Q: Hog futures have a cash settlement system. Wouldn’t the CME Group be better served to go to a cash settlement against a national cash average price of corn, similar to the Cash Index for hog futures?

A: The challenge for markets that are set to an Index is to have a cash index. So, you need to have a cash price at a given location that is not manipulatable and that everyone believes. That is a bit of a challenge. There probably isn’t one location in the United States where you have that today. Even the most liquid markets are driven by one or two market participants. So, everyone likes the idea of saying that if we cash settle we won’t have these issues. But the reality is that you have a different set of issues when you cash settle things. In the case of some markets, you have government mandatory price reporting. So, you are pretty sure that you are capturing a lot of different prices, from a lot of locations, from a lot of different market participants. In those cases, they are good prices because the government is auditing those locations to make sure they are good prices. The other thing I would point out is that when you have a delivery market, people can deliver and take part in the process. It is very transparent to look at the economics. So, our view is that physically delivered contracts, creating convergence, are still probably the best approach.

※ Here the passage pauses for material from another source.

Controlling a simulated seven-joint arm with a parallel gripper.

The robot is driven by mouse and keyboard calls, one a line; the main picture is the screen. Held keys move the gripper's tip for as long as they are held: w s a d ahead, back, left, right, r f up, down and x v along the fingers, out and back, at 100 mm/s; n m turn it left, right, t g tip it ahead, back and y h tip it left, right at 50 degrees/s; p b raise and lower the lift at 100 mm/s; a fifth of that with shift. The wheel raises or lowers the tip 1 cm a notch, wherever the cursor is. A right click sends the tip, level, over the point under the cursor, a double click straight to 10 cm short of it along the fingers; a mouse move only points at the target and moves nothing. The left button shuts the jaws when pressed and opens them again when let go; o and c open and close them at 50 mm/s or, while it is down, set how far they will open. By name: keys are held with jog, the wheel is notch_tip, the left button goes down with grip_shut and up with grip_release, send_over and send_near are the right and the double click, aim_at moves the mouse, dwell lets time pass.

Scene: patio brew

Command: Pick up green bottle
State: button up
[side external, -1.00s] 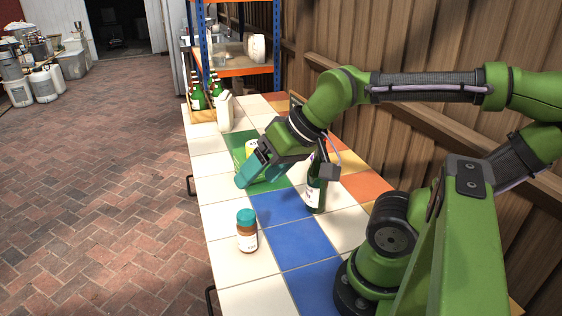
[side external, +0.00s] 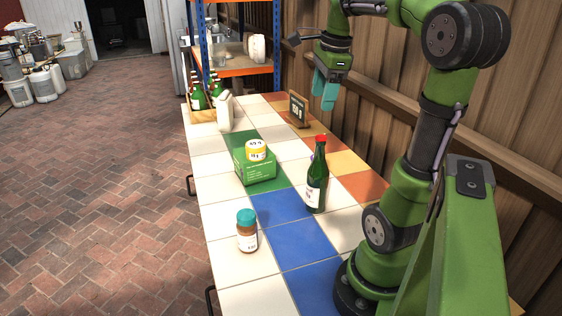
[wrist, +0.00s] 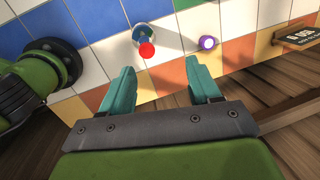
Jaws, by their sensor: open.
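A green bottle (side external: 317,190) with a red cap and pale label stands upright on the tiled table in the side view. In the wrist view its red cap (wrist: 147,50) shows from above, beyond the fingertips and nearer the left finger. My gripper (side external: 325,92) is raised well above the table, behind the bottle near the wooden fence. Its two teal fingers (wrist: 161,78) are apart with nothing between them. More green bottles (side external: 198,98) stand in a wooden crate at the far end of the table.
A green box (side external: 255,170) carries a yellow-and-white round container (side external: 256,150) left of the bottle. A brown jar (side external: 247,238) with a teal lid stands in front. A white jug (side external: 224,113) and framed sign (side external: 298,109) are farther back. A wooden fence (side external: 420,60) runs along the right.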

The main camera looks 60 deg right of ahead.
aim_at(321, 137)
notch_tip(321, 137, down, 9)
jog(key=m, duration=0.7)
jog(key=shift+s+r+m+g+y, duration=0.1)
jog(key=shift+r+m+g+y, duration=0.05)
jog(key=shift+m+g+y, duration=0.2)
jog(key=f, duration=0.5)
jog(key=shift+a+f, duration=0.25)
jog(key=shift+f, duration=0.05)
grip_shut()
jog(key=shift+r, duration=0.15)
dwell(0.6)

A: 20 years ago, delivery locations were only available in Chicago and Toledo, Ohio. There was no delivery beyond those markets. Now, delivery points have expanded to the Illinois River. If you think about what can be pulled into the Illinois River, that is a significantly greater delivery area than what there was 20 years ago. Our goal is to make sure that our contract is a benchmark risk management product that reflects prices domestically and globally. But, in terms of doing that, there is no way that we can take all of the basis risk out of the market. If you look at the ag markets, they are very predictable in terms of basis. People understand this idea of basis. If you look at other commodity markets, people don’t understand the concept of basis.